A lot of teenage girls are going to fall in love with Spencer Lofranco when his first film comes out this spring – and I’m halfway through asking if he’s ready for that when he shouts, “Yes!” with a big, goofy laugh. “I’m dying!” The 20-year-old, who grew up in Toronto and has just moved to LA, has been single for almost six months.
“I’m really lonely,” he sighs. “I hope that happens.”
Leonardo DiCaprio is the first name on a long list of acting heroes he mentions, and like DiCaprio, he has an open, sensitive face, and an affinity for tough roles. In Jamesy Boy, Lofranco plays real-life reformed criminal James Burns, who turned around his life in a maximum-security prison under the wing of a convicted murderer. To prepare, Lofranco spent a year hanging out with Burns himself: lifting weights, going for drinks, talking about their lives. When the movie was finally shot, Burns was on set every day.
That’s a lot of pressure for a first-time actor – especially when his supporting cast is made up of veteran stars like Mary-Louise Parker and James Woods, who have armfuls of Emmys and Golden Globes between them – but Lofranco is tougher than he looks. After high school, he spent four years at a military academy, and that training (“showing up on time, having a plan, not being afraid of anything”) was helpful. Plus, he’s a Libra, he points out, so he knows how to keep an even keel.
The plan was to go on to law school, but Lofranco had always had a sense that “something big was going to happen in my life.” He took some acting classes at UCLA and the New York Film Academy, and got the Jamesy Boy part after his first-ever audition. On the shoot, he picked up tips from Parker and Woods, watching the way they ignored distractions between takes. “It was cool to see. I didn’t know how fucking passionate people are about this acting thing, you know?” When they wrapped, both he and Burns made speeches. “It was one of the proudest, most vulnerable and amazing moments I’ve ever had in my life.”
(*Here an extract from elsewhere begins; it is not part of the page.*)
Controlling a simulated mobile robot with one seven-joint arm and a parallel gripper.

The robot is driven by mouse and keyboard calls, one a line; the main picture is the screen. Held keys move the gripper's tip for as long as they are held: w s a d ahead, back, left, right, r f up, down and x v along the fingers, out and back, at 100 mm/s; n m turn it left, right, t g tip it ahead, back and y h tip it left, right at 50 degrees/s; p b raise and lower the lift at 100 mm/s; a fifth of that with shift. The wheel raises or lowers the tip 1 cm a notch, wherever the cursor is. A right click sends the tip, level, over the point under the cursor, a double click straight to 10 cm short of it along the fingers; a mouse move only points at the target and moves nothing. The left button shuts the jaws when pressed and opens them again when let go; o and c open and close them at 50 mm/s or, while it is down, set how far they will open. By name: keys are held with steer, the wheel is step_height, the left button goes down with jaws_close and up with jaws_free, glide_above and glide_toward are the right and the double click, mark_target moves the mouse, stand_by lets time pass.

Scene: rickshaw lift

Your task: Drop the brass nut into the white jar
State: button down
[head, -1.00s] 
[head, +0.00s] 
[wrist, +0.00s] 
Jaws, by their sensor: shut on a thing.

Since then, he’s already played Andy Garcia’s son in the rom-com Middleton, signed up with the A-list talent agency William Morris, and is preparing for pilot season – but until his debut performance hits cinema screens, he’s just another Hollywood hopeful, “getting up in the morning and doing what I gotta do.” He should probably enjoy the calm while he can: he’s not going to be lonely for long.